— START Records for processing —
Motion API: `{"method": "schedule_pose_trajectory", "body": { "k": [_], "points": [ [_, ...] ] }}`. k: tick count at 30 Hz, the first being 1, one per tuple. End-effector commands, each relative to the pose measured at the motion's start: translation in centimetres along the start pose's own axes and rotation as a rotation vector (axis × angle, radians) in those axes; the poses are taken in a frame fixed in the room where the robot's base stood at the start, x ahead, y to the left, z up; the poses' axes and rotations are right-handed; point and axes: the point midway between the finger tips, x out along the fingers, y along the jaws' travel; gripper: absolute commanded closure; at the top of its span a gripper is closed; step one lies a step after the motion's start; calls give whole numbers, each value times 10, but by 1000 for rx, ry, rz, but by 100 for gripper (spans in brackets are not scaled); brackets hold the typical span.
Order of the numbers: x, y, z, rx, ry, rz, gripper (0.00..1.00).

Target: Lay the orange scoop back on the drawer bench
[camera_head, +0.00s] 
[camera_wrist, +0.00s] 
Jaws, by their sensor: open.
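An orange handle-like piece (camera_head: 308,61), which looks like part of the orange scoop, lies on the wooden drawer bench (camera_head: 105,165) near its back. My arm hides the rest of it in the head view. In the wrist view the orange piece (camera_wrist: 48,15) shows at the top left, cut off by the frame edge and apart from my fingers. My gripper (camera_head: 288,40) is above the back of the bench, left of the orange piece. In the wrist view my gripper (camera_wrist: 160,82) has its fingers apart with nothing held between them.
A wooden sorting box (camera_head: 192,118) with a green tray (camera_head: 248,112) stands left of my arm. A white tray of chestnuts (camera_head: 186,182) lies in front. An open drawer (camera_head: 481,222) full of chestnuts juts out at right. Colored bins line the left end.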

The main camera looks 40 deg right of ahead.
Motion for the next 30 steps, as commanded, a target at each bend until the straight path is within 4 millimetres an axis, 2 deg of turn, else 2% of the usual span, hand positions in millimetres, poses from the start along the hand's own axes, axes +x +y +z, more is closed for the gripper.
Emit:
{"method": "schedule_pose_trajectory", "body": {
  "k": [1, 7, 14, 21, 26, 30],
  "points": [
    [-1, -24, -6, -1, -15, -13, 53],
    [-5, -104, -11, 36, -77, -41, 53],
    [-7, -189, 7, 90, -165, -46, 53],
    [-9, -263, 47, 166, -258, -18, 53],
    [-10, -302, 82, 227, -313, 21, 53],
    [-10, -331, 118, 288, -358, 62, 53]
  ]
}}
— END Records for processing —
— START Records for processing —
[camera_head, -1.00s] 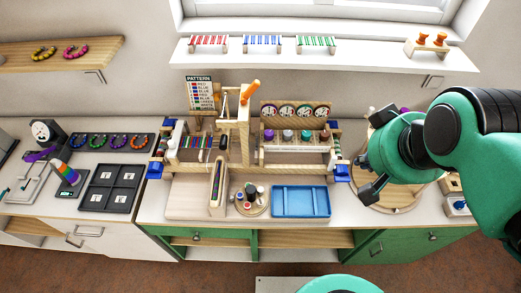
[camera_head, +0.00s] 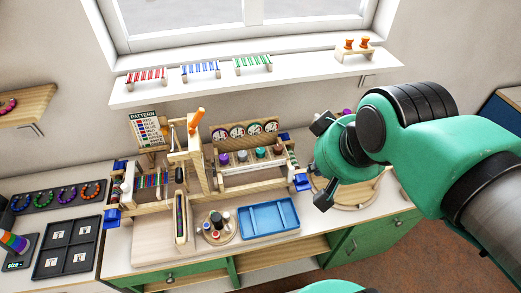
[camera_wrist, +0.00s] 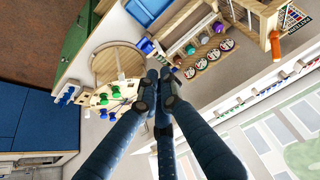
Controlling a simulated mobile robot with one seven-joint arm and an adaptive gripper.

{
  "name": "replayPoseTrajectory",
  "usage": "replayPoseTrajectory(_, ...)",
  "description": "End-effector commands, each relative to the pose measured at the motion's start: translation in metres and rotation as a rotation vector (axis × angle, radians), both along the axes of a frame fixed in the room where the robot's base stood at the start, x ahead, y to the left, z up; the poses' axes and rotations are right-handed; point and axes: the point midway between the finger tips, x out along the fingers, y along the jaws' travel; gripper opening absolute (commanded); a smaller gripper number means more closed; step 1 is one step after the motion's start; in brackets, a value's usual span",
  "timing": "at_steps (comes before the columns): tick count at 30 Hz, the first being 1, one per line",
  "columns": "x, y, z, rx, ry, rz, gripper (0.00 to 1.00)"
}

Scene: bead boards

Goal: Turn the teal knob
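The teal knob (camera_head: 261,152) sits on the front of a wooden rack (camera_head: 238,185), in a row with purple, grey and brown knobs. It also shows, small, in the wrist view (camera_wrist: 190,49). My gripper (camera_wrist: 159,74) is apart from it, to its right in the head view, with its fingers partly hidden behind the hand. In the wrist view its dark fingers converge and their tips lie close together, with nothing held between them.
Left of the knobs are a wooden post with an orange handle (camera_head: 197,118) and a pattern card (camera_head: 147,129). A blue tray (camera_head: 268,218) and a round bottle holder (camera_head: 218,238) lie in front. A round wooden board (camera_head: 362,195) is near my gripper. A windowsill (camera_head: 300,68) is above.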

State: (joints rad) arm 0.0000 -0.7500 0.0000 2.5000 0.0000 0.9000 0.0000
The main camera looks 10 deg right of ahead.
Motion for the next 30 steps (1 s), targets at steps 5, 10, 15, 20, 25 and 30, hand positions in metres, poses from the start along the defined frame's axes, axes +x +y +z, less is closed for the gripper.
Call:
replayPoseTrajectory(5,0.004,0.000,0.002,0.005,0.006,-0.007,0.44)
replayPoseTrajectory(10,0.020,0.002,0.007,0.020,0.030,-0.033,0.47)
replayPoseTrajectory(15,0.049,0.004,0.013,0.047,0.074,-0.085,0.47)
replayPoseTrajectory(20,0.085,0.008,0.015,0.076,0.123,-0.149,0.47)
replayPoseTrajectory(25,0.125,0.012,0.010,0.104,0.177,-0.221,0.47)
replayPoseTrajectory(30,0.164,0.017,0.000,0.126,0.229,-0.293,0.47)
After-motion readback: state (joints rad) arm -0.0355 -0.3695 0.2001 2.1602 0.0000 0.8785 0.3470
— END Records for processing —
Your task: Where a line of the data holds "main", show that line.

Task result:
The main camera looks 40 deg right of ahead.
The main camera looks 10 deg right of ahead.

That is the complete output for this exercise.